A new citizen science project, led by Associate Professor Lucy Fortson, is asking for help from the public to identify and categorize hundreds of thousands of ring patterns within images produced by VERITAS gamma-ray observatory cameras.
The goal of the project, named Muon Hunter, is to help distinguish ring-like images produced by elementary particles, called muons (think of them as the electron’s heavier cousin), from patterns produced by gamma rays that the telescope is designed to detect. The information is essential for astronomers to ensure that telescopes are working properly.
The project is run by Zooniverse, the largest online platform for collaborative volunteer research, in conjunction with the (Very Energetic Radiation Imaging Telescope Array System) VERITAS Collaboration, a group of astronomers from around the world. Citizen science projects allow researchers to efficiently and effectively comb through large amounts of complex data using the enthusiastic efforts of millions of volunteers around the world. Due to unique cognitive abilities, humans still outperform computers. Other Zooinverse projects include searching for planets and decoding Civil War documents.
“This is a really exciting project for me because I’ve been involved in both VERITAS and Zooniverse for nearly a decade,” said University of Minnesota Physics and Astronomy Associate Professor Lucy Fortson, co-founder of Zooniverse and VERITAS researcher. “I’ve wanted to bring the cool science of gamma ray astronomy to the crowd for some time. Muon Hunters is our first foray, and I’m really looking forward to seeing what interesting things the crowd discovers in the data.”

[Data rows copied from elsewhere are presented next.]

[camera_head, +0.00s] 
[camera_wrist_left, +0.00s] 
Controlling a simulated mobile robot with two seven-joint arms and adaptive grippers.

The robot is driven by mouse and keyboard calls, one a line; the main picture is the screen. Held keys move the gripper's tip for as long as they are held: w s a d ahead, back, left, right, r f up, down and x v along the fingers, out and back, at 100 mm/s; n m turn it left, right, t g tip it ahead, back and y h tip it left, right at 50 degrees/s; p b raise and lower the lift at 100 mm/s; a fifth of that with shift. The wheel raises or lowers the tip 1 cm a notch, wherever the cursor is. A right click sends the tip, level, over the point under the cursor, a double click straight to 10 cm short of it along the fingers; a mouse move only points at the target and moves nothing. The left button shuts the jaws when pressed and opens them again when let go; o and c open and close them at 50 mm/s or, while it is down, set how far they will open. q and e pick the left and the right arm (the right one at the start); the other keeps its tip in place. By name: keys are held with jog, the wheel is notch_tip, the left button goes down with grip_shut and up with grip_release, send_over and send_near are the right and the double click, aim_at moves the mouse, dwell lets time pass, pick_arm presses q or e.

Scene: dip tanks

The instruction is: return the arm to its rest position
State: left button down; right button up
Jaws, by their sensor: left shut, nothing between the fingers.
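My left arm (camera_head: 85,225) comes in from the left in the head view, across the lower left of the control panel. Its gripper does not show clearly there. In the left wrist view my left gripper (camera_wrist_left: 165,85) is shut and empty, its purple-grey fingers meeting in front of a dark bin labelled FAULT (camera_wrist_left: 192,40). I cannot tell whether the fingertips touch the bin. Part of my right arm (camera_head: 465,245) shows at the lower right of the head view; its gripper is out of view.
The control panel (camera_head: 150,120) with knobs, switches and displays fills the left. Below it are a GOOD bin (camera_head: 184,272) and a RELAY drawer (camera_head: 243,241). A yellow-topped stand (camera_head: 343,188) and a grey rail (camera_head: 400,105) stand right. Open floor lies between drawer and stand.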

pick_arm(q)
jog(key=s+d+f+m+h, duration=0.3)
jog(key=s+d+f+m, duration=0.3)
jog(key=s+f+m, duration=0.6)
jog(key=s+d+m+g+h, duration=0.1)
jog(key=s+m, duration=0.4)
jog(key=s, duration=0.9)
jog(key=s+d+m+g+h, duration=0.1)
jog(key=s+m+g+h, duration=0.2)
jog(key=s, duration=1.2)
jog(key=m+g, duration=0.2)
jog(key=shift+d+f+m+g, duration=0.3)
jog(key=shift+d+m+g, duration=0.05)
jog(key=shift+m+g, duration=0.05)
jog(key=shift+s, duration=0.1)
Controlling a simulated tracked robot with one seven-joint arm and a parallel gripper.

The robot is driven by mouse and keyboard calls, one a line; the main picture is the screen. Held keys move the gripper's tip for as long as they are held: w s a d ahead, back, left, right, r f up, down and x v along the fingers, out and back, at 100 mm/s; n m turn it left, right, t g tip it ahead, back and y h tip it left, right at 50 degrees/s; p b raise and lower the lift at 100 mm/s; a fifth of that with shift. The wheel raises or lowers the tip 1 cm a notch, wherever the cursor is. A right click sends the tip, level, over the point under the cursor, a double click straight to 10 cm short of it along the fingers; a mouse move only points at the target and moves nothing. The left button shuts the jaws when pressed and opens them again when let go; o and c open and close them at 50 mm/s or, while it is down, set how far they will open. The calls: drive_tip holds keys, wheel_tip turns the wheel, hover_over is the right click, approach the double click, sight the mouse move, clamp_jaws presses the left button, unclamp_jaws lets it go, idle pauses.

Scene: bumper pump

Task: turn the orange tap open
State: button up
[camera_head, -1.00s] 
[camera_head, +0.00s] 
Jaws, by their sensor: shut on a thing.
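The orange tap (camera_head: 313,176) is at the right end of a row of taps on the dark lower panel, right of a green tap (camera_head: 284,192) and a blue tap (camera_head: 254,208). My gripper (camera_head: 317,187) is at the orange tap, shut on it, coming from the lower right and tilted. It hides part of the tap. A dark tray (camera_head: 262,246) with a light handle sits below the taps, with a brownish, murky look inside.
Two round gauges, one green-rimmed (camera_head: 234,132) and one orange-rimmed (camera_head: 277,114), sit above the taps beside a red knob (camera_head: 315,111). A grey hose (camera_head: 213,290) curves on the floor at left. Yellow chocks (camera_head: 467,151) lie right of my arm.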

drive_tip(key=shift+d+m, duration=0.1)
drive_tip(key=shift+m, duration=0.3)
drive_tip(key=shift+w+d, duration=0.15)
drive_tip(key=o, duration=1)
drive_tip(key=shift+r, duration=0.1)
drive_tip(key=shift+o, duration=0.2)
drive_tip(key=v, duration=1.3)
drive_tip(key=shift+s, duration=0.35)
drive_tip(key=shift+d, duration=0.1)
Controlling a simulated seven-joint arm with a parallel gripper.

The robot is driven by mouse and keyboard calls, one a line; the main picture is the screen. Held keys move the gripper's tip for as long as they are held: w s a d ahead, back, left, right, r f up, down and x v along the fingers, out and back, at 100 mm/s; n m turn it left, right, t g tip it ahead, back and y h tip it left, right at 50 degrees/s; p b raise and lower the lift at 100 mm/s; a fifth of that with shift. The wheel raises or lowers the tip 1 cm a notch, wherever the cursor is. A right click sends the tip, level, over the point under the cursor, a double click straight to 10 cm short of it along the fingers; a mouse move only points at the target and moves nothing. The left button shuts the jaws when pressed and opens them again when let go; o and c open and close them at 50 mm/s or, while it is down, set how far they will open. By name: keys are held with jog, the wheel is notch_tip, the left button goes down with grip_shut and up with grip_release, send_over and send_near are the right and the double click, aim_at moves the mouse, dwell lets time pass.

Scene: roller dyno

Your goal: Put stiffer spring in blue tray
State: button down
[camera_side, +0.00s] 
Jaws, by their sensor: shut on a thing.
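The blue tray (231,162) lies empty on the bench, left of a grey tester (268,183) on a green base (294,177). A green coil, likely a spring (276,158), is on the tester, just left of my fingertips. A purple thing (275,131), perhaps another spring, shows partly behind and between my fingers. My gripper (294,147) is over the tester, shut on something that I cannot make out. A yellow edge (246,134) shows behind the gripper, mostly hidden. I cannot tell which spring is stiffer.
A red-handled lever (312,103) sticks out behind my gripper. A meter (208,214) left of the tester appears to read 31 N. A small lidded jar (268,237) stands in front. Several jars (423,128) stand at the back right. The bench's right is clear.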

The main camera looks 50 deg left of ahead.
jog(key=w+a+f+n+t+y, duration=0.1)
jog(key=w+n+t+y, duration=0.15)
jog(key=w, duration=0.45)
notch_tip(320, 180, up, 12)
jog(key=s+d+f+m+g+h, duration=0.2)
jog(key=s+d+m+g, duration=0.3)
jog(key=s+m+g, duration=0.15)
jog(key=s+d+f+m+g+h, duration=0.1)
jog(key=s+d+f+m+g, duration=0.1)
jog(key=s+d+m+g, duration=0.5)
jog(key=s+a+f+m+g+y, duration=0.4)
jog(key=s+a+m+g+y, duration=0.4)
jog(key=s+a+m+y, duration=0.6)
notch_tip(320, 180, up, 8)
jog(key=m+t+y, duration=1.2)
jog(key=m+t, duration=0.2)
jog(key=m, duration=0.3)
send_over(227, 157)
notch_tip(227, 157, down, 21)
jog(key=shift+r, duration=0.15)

In this project, the participants become “muon hunters” helping to find elusive muons disguised as gamma rays. Gamma rays are the most energetic radiation in the universe, and scientists study them to explore the most exotic and extreme processes and physical conditions. Gamma rays offer astronomers a new window into the universe.
Muons produce distinctive ring-shaped images in the telescope cameras. If astronomers get a good image of a ring it can be very useful. The diameter of the ring is related to how bright it appears. By detecting lots of rings, scientists can use them to check that their telescopes are working properly. If one day the muon rings all appear brighter or dimmer than they should for their diameter, then that tells astronomers that something is wrong.
However, these rings are not all good. If researchers only get an incomplete ring in the camera, then it can look more like a filled-in elongated oval. Unfortunately, this is the shape that astronomers are looking for to detect gamma-ray showers. The computer finds it very difficult to tell the difference between a small part of a ring and a filled oval.
This is where citizen scientists come in. By identifying and measuring the properties of these partial rings, the public can help astronomers to reduce the background and also provide more images to calibrate the telescopes. In the future, astronomers can use the images that citizen scientists have identified to better train the computer programs to automatically tell the difference between the image types.
The VERITAS Collaboration, a group of more than 100 astronomers from the United States, Canada, Ireland, and Germany, operates a major ground-based gamma-ray observatory located in southern Arizona. VERITAS comprises an array of four, 12-meter optical reflectors for gamma-ray astronomy.
While the data for Muon Hunters comes from the VERITAS telescope, the team involved in the citizen science experiment is led by the University of Minnesota and incorporates scientists and educators from the specific VERITAS institutions including University of California-Los Angeles; University of California-Santa Cruz; McGill University, Canada; Deutsches Electron-Synchrotron Laboratory, Berlin, Germany; Barnard College/Columbia University; Cal State University – East Bay; and Harvard-Smithsonian Center for Astrophysics.
VERITAS is supported by grants from the U.S. Department of Energy Office of Science, the U.S. National Science Foundation and the Smithsonian Institution, and by NSERC in Canada. In addition, via the Open University in the UK, project contributions are supported by ASTERICS, a European Union initiative that brings together the astronomy, astrophysics and particle astrophysics communities to find imaginative new solutions to their common data avalanche problems by working together and directly engaging with industry and specialized businesses.